REQUEST |
Among the entries below, please repeat exactly and only the lines from the line containing "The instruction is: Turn" to the line containing "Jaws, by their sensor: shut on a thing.", both lines included.

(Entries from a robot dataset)
# # # # #
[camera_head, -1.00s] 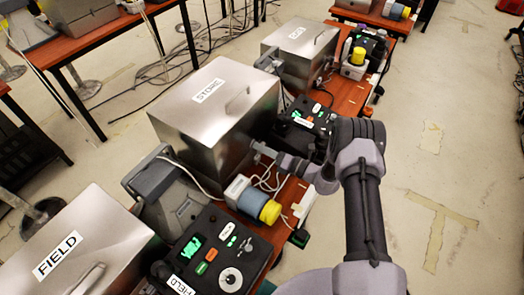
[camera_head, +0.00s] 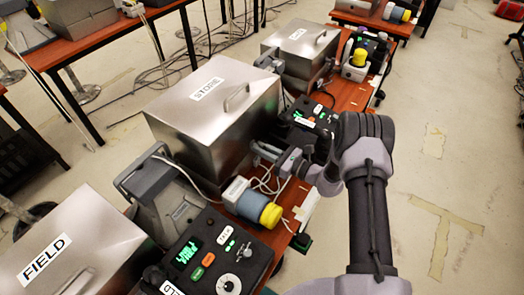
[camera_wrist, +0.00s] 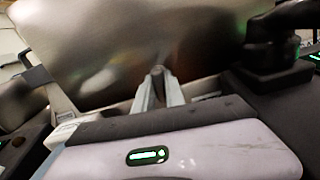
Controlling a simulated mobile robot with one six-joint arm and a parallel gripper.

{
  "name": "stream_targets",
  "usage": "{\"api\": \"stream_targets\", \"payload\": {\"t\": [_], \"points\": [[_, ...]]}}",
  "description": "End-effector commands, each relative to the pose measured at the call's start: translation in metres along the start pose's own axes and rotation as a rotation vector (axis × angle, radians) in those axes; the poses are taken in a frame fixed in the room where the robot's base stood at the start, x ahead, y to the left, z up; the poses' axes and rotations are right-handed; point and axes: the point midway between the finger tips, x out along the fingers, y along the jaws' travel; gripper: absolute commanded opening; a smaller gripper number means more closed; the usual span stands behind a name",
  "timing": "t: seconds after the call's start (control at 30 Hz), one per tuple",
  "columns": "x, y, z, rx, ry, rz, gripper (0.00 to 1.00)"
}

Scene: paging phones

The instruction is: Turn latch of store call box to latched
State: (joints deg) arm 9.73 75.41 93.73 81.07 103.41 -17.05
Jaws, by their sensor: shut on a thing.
# # # # #
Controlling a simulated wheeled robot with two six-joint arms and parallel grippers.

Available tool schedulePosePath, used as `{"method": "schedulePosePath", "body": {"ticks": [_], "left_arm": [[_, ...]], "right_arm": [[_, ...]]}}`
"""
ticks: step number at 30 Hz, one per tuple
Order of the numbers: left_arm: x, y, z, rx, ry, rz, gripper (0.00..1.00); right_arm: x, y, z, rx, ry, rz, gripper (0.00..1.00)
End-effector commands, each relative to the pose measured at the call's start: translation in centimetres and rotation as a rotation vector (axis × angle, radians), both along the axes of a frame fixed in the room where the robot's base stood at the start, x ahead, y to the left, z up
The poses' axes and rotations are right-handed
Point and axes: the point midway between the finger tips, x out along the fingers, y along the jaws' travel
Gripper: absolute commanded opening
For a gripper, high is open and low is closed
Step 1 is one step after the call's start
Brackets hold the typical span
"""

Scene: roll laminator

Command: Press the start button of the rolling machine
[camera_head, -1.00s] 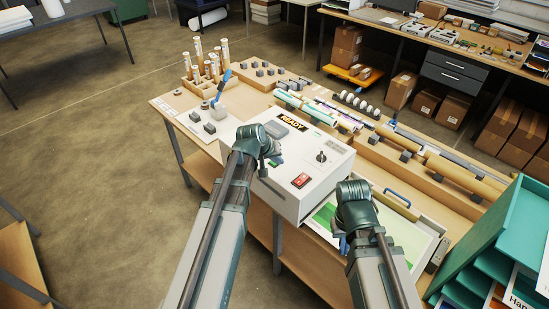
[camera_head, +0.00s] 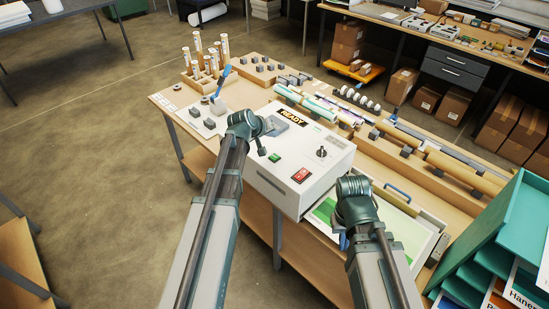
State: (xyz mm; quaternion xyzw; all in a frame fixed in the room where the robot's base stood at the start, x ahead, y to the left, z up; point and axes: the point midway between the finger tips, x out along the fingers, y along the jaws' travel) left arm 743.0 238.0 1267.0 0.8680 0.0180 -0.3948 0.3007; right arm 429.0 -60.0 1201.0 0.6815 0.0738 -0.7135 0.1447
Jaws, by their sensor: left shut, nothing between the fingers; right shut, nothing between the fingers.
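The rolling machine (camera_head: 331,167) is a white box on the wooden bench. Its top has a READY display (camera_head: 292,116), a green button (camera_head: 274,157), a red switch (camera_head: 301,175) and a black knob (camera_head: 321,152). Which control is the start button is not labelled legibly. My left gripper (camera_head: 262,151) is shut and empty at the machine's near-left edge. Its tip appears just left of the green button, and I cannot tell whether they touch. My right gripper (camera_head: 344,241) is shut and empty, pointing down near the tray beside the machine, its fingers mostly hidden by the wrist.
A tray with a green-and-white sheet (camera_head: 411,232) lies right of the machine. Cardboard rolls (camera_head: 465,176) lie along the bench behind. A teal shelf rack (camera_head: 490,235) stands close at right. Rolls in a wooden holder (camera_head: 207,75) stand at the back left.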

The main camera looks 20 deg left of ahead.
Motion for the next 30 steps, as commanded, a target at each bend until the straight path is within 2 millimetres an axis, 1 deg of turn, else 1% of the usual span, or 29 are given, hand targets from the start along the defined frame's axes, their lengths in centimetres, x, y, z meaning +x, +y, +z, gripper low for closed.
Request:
# # # # #
EXERCISE SOLUTION |
The instruction is: Turn latch of store call box to latched
State: (joints deg) arm 9.73 75.41 93.73 81.07 103.41 -17.05
Jaws, by their sensor: shut on a thing.

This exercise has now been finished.